Dostoevsky, who called himself a “Nechayevite,” wrote “Demons” as if he were both outside and inside the revolutionary process—and therefore, incidentally, both revolutionaries and the authorities are equally involved in the approaching catastrophe. I don’t know where Vladimir Khotinenko stands in this regard, but to truly understand the attitude of Dostoevsky’s contemporaries toward “Demons,” we can now look at the criticism leveled at the film.
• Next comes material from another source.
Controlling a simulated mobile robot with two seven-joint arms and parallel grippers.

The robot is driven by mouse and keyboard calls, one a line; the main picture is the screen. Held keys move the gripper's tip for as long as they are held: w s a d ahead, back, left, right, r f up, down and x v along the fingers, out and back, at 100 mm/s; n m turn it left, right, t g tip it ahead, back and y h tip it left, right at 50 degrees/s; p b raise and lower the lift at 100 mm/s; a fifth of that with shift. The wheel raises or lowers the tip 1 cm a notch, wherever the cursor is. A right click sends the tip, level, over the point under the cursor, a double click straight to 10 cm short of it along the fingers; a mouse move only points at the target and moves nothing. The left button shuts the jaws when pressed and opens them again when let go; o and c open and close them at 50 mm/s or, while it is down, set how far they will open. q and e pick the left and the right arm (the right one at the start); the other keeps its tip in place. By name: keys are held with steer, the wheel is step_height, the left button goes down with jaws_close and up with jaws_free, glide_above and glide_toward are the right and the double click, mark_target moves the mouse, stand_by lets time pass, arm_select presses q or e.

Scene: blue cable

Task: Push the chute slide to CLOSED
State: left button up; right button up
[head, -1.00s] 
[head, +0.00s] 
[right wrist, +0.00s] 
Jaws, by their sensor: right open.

I have mixed feelings about how Tikhon is portrayed in the film. He seems to achieve a convincing victory over the protagonist, whereas Dostoevsky’s protagonist would likely view Stavrogin’s flight from him as his own defeat. Khotinenko’s Tikhon speaks as if from the depths of his own superiority, while Dostoevsky’s Tikhon addresses the hero from a full awareness of his own smallness, which could at any moment turn into the immensity of the Divine Presence, and therefore — as if simultaneously from this clumsy immensity, afraid to offend and crush the man before him. The film’s Tikhon is almost openly mocking at the end, while Dostoevsky’s Tikhon only with an inner shudder suggests the possibility of mockery at the hero, which Stavrogin’s “style” undoubtedly provokes. But perhaps this divergence from the ideal image of the shepherd that Dostoevsky sought to create is the director’s tribute to the new era and the new image of the shepherd that is typical of it.

Thus, before us is a serious and successful attempt to interpret Dostoevsky’s novel, which, alas, is eternally contemporary in Russia — and the interpretation differs from the film adaptation in that it provokes controversy, provokes reflection and doubt — and does not imply unconditional (or indifferent) acceptance.

[1] Dostoevsky F.M. Complete Works in 30 Volumes. Leningrad, Nauka, 1972–1990. From here on, the volume and page number are indicated in the text in parentheses after the quotation.